Ismael Martinez can’t remember exactly when he started smoking marijuana.
He thinks he was 7 or 8 years old when his older brother made him smoke it. At 17, he was arrested for possession of heroin, and now he’s in rehab.
"I came to Dallas one day with some friends, and you know, that’s the popular drug around here in Dallas," he said. "I was doing other drugs at that time. But, the other drugs are a gateway to other drug, so, I started hitting lines of cheese."
"Cheese" is a highly addictive mixture of black tar heroin and nighttime pain relievers.
Ismael is a thin, clean-cut young man. He nervously looks down at his feet when he explains how the drug made him feel.
"The feeling was, it made me feel great. It made me forget about everything, didn’t care, no," he said.
Ismael is one of 30 teenagers staying at Phoenix House Academy, a residential rehabilitation center in Dallas. Most of the clients that come here are Latino, and of those 75 percent are cheese heroin addicts. Five years ago, the drug concoction got a lot of media attention after more than 20 deaths. Phoenix House Program Director Howard Lindsay says the problem continues.
"Well, I don’t think there’s ever been a change in the prevalence rates. I think that what happens is there’s crisis events that occur in the community and attentions get shed on behaviors but then other things come up and the focus dissipates," he said. "I think that we’ve had a couple of deaths recently so it has come up again. Its cheap, it’s easily accessible, and it’s highly addictive. So, it remains a prominent substance out there."
Debbie Meripolski, the director of the Council on Alcohol and Drug Abuse, isn’t surprised.
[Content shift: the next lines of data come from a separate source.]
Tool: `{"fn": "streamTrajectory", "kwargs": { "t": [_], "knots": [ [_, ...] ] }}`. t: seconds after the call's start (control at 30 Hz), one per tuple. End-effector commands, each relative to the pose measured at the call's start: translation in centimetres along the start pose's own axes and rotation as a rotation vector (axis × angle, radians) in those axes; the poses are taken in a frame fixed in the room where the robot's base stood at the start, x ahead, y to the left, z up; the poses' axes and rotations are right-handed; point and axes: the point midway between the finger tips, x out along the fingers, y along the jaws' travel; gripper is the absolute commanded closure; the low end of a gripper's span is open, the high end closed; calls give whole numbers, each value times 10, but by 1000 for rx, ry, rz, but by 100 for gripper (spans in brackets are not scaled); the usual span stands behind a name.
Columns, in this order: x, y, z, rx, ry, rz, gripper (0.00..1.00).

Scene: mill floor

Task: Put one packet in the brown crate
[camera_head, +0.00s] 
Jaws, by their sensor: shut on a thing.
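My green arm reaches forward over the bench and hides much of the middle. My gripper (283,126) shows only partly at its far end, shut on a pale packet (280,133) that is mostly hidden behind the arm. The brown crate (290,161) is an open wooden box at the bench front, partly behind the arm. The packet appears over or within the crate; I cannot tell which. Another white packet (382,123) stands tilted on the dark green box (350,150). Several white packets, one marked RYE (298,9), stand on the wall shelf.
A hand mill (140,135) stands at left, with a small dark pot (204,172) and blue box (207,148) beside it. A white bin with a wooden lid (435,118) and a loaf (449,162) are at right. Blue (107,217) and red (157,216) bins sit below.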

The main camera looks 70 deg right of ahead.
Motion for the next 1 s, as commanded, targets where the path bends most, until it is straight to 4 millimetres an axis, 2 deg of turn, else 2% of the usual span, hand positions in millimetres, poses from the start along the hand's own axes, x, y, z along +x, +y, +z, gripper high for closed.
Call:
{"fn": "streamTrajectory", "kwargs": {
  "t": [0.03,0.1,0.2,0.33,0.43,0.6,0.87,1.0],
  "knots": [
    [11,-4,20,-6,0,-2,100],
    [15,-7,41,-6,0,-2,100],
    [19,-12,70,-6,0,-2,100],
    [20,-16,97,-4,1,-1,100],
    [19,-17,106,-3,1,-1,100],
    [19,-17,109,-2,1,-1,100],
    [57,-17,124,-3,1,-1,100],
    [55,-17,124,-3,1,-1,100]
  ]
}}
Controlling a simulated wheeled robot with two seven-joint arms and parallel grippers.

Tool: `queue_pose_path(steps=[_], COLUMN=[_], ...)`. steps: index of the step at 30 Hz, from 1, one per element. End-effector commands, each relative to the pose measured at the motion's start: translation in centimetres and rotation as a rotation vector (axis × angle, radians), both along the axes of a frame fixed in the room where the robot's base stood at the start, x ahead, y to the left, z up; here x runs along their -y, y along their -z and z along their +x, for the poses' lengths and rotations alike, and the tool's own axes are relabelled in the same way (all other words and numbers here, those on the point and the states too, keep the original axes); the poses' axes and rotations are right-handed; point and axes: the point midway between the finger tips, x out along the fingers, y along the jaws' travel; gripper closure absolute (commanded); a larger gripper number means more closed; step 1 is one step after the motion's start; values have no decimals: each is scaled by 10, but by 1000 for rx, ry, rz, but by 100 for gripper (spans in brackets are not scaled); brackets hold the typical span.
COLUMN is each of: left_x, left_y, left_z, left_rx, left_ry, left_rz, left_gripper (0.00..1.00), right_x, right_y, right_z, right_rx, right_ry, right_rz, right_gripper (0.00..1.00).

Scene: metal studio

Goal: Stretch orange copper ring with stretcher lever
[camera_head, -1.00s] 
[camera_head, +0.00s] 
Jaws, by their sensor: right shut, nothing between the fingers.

While she says her reports show cheese heroin use dropped in 2007 after a public awareness campaign, the funds for outreach have long since dried up, and drug dealers are still on the streets.
"We’re still seeing it. It quieted down for a period of time, but it has certainly raised concern again," she said. "The percentage of heroin in that mixture is 2 to 5 percent, a small amount. What that accomplishes for the drug dealer is that it’s cheap to produce and they sell it very cheaply and therefore it makes it very very accessible to young people."
Ismael says he paid just 10 or 20 dollars for a hit.
At the Phoenix House, Director Lindsey walks Ismael back to his room he shares with 3 others. While experts say it often takes about 6 months in a treatment facility to adjust back to normal life, state cuts mean Ismael is here for 4 weeks.
He’ll have outpatient care, but he’ll be living with his older brother who first introduced him to drugs.